Ask Governor DeSantis to stand with citizens, not special interests, and VETO SB 1794 by calling his office at (850) 717-9337

Suggested Call Script: 

Hi, my name is _________ and I'm calling to ask Governor DeSantis to Veto Senate Bill 1794. This bill will silence Floridians' voices and put democracy in our state up for sale to the highest bidder. Please ask Governor DeSantis to oppose Senate Bill 1794 and support Florida citizens by protecting the citizen initiative process. Thank you. 

About Senate Bill 1794

Florida law already has some of the strictest limitations in the nation regarding citizens’ ability to propose amendments to the state’s constitution. The fact that recent popular citizen-led movements succeeded despite those strict limitations illustrates just how unresponsive Florida’s lawmakers are to their constituents. Issues like raising the minimum wage, restoring voting rights, drawing fair districts, setting class size, and funding land and water conservation, which have all passed by ballot initiative, would have failed if SB1794 were law. Amendment 4, which restored voting rights to more than a million Floridians is a perfect example of the people banding together in the face of legislative opposition to popular opinion.

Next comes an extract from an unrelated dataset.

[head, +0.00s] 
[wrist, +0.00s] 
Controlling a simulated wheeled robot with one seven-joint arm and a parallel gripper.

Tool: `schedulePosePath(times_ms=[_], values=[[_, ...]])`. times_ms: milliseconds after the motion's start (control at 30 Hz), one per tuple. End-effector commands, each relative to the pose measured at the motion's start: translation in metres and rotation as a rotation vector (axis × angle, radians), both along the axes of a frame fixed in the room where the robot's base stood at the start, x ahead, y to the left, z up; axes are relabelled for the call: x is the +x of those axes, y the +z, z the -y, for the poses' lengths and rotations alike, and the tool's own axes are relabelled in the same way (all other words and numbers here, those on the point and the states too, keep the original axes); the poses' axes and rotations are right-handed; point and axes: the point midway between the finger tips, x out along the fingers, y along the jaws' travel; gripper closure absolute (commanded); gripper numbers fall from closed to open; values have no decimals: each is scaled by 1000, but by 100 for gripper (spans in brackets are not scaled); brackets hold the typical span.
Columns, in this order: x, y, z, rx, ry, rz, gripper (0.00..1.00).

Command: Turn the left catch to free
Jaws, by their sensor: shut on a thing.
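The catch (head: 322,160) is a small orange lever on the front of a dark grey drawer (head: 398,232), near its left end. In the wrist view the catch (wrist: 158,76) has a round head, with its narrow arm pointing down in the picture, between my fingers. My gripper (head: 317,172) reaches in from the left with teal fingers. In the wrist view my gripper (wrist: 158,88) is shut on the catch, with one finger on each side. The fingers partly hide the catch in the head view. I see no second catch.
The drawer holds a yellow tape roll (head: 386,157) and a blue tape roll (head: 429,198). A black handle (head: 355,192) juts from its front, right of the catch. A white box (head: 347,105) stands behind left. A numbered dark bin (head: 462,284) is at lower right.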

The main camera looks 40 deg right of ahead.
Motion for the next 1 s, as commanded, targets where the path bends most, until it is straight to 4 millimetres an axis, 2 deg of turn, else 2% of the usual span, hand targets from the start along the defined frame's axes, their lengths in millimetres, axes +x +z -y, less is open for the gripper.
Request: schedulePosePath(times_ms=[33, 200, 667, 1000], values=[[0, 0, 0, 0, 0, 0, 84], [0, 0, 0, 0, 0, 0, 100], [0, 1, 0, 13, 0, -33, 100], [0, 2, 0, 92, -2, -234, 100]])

Specifically, SB 1794 would enact numerous new restrictions that make it almost impossible for citizens to have their voices heard through a ballot initiative. Below are a few examples of how passage of this bill will make it virtually impossible for grassroots organizations to place amendments on the ballot:

  • Drastically increases the requisite number of signatures necessary for review by the Florida Supreme Court (SB 1794 - from 10% of the number of statewide electors to 25% of the state’s electors in one-half of congressional districts).
  • Increases costs of petition verification and inserts an arbitrary and inconsistent cost scheme. Presently, the cost of signature verification is at a stable and fixed rate of 10 cents per signature. Through Senate Bill 1794 that pricing will be replaced by a so-called "actual cost" system determined annually, which is more likely to make qualifying for the ballot cost-prohibitive for grassroots movements.
  • The legislation makes petition signatures expire much faster. Currently a petition signature remains valid for two years from the date of signature. Under the proposed restrictions, a signature would be valid only until the next February 1 of an even-numbered year.